IT could be the way you tell 'em but the apparent attack on the Leadership Programme for Serving Headteachers by Professor Chris Day (TES, June 2) is bizarre.
Professor Day's Nottingham University study of just 12 heads came to the conclusion that they had "strong values and personal beliefs" and that the "training for serving heads did not reflect these key 'people-centred' values and needs a serious rethink".
Any head who has been through the LPSH programme will remember the models of excellence which is based on a larger study of effective heads conducted by a team from the Hay McBer management consultancy. At the heart of these models of excellence is "personal values and passionate conviction" - almost identical to the Nottingham findings.
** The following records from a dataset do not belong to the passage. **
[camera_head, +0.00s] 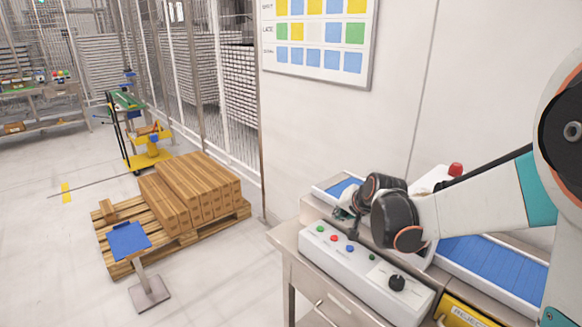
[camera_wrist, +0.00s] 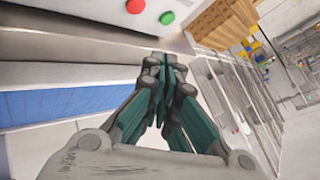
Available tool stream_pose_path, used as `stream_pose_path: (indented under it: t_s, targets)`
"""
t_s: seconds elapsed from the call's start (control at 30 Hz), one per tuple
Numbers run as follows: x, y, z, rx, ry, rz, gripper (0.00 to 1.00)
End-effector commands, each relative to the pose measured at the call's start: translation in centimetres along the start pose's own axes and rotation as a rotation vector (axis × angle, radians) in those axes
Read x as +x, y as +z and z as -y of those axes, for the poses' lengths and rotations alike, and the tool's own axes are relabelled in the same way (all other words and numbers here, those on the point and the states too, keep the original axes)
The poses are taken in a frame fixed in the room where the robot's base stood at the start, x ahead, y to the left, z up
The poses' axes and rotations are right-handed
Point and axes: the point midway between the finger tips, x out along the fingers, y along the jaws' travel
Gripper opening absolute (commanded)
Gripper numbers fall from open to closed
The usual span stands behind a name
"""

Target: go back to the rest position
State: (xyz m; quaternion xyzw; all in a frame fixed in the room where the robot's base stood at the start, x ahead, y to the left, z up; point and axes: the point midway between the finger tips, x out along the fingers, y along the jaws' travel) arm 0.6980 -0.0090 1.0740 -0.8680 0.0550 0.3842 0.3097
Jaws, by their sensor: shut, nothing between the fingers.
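My gripper (camera_wrist: 167,65) is shut and empty, its fingers together in the middle of the wrist view. In the head view my gripper (camera_head: 345,214) shows small and partly hidden by my own wrist, above the back of the white control box (camera_head: 345,272). The box has several coloured buttons and a black knob. In the wrist view a red button (camera_wrist: 136,6) and a green button (camera_wrist: 167,18) lie beyond the fingertips. I cannot tell whether the fingers touch anything.
A blue conveyor (camera_head: 490,264) runs behind my arm, with a red domed part (camera_head: 456,170) near it. A yellow reject bin (camera_head: 462,314) is at the bottom right. A pallet with brown boxes (camera_head: 190,190) and a blue-topped stand (camera_head: 128,240) are at left. Floor in front is free.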

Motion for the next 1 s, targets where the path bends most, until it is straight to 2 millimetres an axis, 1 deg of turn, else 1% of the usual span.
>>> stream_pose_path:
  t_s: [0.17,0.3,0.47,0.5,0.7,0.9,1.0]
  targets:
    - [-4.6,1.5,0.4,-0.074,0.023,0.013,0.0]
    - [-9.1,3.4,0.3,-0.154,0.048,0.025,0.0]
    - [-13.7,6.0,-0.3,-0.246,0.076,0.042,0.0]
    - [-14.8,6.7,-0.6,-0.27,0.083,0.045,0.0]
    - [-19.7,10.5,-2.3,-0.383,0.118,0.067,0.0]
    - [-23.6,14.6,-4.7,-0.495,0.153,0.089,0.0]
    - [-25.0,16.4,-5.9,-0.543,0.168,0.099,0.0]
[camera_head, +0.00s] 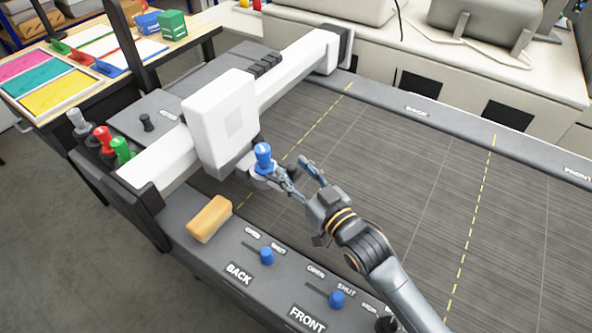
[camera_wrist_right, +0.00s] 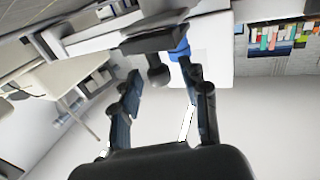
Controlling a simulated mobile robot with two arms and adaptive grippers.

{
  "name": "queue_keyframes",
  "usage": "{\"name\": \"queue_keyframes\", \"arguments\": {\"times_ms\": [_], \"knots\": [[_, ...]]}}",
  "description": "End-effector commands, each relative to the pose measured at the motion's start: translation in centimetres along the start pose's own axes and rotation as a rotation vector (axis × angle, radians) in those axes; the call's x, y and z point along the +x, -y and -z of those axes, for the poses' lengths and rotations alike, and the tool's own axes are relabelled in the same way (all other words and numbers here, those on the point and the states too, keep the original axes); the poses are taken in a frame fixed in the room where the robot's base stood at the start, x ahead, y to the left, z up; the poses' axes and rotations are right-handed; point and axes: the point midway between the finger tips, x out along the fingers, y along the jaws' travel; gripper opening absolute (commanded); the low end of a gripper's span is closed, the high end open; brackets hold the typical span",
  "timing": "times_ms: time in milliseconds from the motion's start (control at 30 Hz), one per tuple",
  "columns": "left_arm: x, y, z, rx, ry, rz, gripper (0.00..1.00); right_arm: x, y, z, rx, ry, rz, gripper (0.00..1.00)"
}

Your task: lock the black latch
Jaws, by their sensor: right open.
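A white carriage (camera_head: 222,122) sits on the white gantry beam, with a blue tool (camera_head: 263,157) upright in a grey holder at its side. The black latch, a dark round-ended knob (camera_wrist_right: 156,72), projects from the dark holder plate (camera_wrist_right: 152,40) in the right wrist view. In the head view the knob is small and partly hidden by my fingers. My right gripper (camera_head: 296,171) is open beside the holder. In the wrist view its fingertips (camera_wrist_right: 160,72) stand on either side of the knob, with gaps visible. My left gripper is not in view.
Red (camera_head: 103,138) and green (camera_head: 122,150) tools stand at the beam's near end. A tan block (camera_head: 209,218) and blue sliders (camera_head: 266,256) (camera_head: 337,299) sit on the front rail. The dark bed (camera_head: 420,170) to the right is clear.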

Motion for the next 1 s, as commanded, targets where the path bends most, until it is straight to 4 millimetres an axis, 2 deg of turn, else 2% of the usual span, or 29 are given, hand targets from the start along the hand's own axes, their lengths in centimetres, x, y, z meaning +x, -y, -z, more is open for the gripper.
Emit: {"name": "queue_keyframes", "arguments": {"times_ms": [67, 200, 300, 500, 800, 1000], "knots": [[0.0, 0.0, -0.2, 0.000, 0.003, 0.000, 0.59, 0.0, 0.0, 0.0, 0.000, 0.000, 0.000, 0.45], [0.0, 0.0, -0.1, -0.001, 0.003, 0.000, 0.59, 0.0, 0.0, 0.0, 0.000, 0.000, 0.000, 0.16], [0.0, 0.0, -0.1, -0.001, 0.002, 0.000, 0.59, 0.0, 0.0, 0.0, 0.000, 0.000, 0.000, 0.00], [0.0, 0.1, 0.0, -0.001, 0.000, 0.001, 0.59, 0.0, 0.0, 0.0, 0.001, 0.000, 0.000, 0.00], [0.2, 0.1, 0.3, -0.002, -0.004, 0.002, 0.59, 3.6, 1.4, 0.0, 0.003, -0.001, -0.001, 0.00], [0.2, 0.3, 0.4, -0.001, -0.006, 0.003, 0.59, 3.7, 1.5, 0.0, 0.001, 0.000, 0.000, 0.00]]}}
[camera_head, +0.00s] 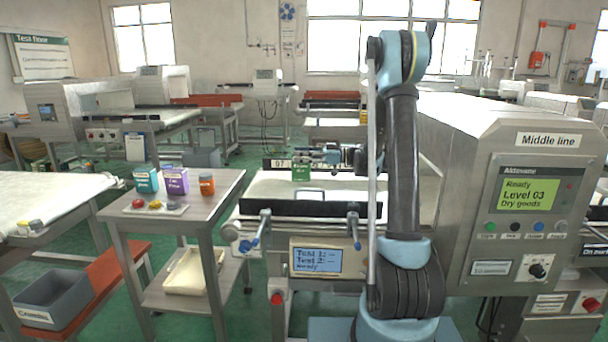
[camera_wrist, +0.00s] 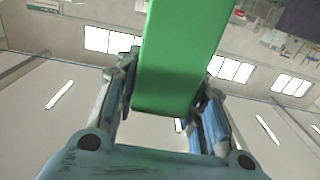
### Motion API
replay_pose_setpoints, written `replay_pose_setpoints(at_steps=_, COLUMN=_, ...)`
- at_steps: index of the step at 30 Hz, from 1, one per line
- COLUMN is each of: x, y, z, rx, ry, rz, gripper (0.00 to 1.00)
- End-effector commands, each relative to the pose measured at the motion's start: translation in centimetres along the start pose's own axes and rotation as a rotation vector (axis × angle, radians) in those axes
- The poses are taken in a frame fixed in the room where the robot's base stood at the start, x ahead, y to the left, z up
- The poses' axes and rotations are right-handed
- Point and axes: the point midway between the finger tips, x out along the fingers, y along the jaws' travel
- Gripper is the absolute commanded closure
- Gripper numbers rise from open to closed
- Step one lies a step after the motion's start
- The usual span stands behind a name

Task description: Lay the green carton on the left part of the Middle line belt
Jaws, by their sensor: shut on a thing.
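The green carton (camera_head: 300,172) stands upright over the far part of the Middle line belt (camera_head: 268,183), left of the grey detector housing. I cannot tell whether its bottom touches the belt. My gripper (camera_head: 314,157) reaches it from the right and is shut on it. In the wrist view the green carton (camera_wrist: 178,60) fills the middle between the two fingers of my gripper (camera_wrist: 168,95).
A side table (camera_head: 128,216) at the left holds a teal carton (camera_head: 146,180), a purple carton (camera_head: 174,181), an orange tub (camera_head: 207,184) and small samples. The detector housing (camera_head: 455,200) labelled Middle line stands at the right. A grey crate (camera_head: 52,304) sits low at the left.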

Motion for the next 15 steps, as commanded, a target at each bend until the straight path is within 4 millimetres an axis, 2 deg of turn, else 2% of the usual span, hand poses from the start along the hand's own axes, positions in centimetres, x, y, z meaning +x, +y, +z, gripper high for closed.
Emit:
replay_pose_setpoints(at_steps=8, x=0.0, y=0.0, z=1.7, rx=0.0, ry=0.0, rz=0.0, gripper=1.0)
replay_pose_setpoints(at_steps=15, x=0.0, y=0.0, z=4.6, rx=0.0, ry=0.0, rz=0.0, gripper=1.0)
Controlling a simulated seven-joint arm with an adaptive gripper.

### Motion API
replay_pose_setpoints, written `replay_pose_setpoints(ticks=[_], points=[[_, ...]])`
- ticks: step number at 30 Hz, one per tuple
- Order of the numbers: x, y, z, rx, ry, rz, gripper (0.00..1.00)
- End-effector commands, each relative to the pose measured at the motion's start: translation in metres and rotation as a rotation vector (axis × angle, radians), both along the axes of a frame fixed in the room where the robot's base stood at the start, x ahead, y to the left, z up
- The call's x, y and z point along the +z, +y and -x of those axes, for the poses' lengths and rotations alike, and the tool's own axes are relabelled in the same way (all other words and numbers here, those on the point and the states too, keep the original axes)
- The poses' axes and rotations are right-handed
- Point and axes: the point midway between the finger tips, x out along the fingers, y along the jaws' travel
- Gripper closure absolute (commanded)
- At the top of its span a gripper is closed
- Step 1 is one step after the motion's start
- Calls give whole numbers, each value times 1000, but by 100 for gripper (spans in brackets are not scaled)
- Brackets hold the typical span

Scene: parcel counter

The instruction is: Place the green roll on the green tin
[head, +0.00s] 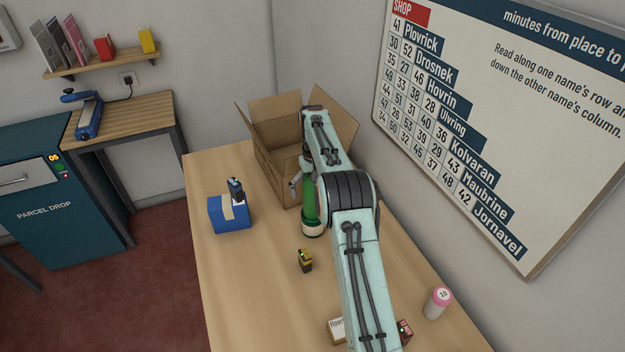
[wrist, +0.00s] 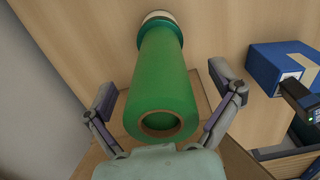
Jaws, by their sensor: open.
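The green roll (wrist: 160,85) stands with its hollow end toward the wrist camera, and it shows partly behind my arm in the head view (head: 309,203). Its far end rests on the green tin (wrist: 158,17), which has a pale body and a green top; the tin's pale lower part also shows in the head view (head: 312,232). The roll looks upright and in line with the tin. My gripper (wrist: 165,92) is open, with one finger on each side of the roll and a visible gap on both sides. Nothing is held in it.
An open cardboard box (head: 272,154) stands behind the roll. A blue box (head: 229,215) with a dark device (head: 237,190) is to the left. A small yellow-black device (head: 305,259), a pink-topped tin (head: 438,303), a labelled carton (head: 336,329) and a red device (head: 405,331) are nearer.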

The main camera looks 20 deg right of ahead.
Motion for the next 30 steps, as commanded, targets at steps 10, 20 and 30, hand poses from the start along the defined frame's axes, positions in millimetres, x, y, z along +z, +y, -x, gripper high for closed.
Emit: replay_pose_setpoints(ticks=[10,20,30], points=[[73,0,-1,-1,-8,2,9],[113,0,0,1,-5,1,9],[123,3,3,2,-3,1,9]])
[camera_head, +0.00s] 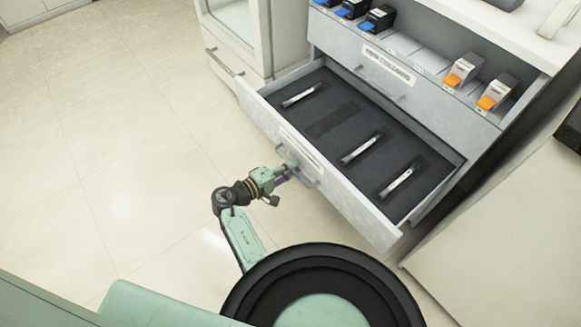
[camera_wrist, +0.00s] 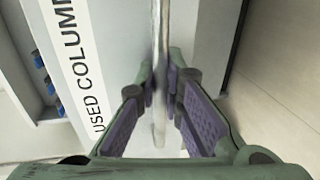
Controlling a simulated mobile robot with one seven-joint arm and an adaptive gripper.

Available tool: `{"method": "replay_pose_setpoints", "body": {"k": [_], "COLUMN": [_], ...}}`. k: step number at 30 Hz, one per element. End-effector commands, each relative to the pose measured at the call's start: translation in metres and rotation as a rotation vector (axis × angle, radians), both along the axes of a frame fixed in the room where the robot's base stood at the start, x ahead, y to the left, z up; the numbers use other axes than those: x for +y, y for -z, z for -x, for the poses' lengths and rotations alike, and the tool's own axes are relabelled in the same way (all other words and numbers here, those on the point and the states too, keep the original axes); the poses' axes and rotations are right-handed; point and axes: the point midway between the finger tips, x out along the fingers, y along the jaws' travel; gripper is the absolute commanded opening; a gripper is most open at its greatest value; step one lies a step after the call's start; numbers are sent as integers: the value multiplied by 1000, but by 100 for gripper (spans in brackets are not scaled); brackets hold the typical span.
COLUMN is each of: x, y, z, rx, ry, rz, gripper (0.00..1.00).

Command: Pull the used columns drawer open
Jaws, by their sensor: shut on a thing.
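The used columns drawer (camera_head: 236,92) stands pulled out from the cabinet in the head view. Several slender columns lie in its dark foam insert, one of them the left column (camera_head: 302,94). One slot in the foam is empty. My gripper (camera_head: 294,171) is at the drawer's front, on its bar handle (camera_head: 308,181). In the wrist view the handle (camera_wrist: 160,40) runs between my two fingers (camera_wrist: 161,95), which are shut on it. The label (camera_wrist: 82,68) reading "USED COLUM…" is on the drawer front beside the handle.
Above is a closed drawer labelled "NEW COLUMNS" (camera_head: 388,69), under a shelf with blue-tipped and orange-tipped boxes (camera_head: 462,72). A glass-fronted cabinet (camera_head: 234,28) stands at its left. A pale cabinet (camera_head: 500,210) stands at the right. The floor (camera_head: 100,130) at left is clear.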

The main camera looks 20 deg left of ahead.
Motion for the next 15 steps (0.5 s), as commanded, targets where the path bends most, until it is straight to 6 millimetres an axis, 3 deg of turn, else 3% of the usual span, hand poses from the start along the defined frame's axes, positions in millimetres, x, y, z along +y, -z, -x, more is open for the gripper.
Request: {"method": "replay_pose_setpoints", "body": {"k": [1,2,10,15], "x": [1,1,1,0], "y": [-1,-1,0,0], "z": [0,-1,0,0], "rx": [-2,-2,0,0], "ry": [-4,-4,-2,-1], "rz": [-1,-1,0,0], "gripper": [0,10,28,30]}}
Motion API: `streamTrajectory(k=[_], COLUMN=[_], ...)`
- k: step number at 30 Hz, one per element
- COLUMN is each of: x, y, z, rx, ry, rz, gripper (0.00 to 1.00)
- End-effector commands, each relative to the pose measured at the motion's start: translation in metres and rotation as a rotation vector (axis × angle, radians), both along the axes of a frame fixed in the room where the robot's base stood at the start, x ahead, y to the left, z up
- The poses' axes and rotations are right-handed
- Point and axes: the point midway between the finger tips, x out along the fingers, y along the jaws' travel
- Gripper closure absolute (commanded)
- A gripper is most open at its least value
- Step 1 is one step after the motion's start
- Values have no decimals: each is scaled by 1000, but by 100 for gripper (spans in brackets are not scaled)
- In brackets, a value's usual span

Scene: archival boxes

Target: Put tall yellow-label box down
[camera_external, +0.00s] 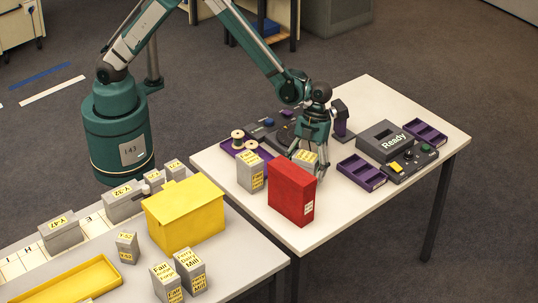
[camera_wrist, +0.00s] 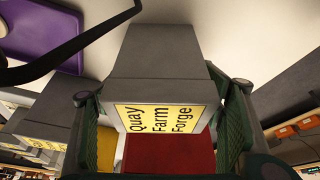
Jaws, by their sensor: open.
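A grey tall box (camera_external: 305,157) with a yellow label stands on the far table, partly hidden behind a red box (camera_external: 291,190). In the wrist view the same box (camera_wrist: 165,55) shows large, its label reading "Quay Farm Forge". My gripper (camera_external: 308,160) is down around this box, with one green finger on each side. In the wrist view my gripper (camera_wrist: 163,95) is open, with the box between its fingers; a gap shows by the right finger. The underside contact with the table is hidden.
Another yellow-label box (camera_external: 250,173) stands left of the red box. Purple trays (camera_external: 362,172) and a grey "Ready" device (camera_external: 391,141) lie to the right. The near table holds a yellow box (camera_external: 185,215) and small labelled boxes (camera_external: 166,283). The far table's front right is clear.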

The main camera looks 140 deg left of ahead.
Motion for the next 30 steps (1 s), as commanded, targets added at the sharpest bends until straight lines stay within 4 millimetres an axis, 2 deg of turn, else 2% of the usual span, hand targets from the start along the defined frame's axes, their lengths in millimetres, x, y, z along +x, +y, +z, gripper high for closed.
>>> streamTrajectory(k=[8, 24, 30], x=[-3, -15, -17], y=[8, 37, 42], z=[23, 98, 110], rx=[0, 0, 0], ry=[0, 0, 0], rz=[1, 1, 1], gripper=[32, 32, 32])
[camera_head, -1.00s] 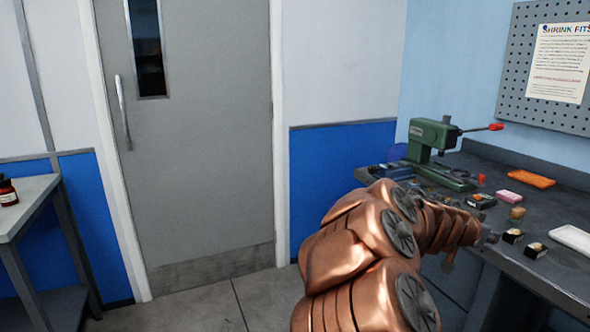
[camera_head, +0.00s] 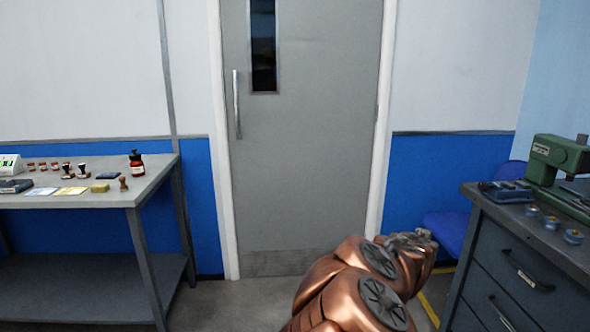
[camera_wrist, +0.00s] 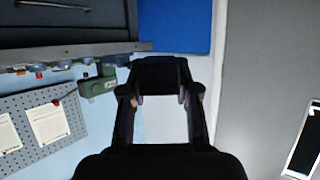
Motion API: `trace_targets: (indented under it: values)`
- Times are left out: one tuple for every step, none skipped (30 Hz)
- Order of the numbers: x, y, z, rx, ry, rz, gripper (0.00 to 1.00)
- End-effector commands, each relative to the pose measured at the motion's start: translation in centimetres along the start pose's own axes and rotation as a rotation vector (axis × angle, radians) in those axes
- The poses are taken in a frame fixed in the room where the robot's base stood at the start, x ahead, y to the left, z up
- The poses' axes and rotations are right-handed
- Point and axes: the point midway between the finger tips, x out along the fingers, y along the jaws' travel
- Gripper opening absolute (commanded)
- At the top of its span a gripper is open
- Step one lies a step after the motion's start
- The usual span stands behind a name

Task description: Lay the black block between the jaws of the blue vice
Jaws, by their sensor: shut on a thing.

Chris Day is quoted as saying that the programme does not ask head to reflect on their own values. This is complete tosh. As an LPSH trainer for 11 programmes, I have watched the extraordinary moment when 143 heads received the anonymous feedback on their own leadership characteristics.
The LPSH is designed as a very "reflective" four days. There are some heads, of course, who choose to do less reflection than others. Reflection is something that you do, it is not done to you.
The follow-up day, two terms later, provides heads with further opportunities for reflection and discussion about their own values, beliefs and styles. I must also point out that Frank Hartle, the Hay McBerLPSH project director, continuously emphasises the importance of "tough love", when speaking to headteachers.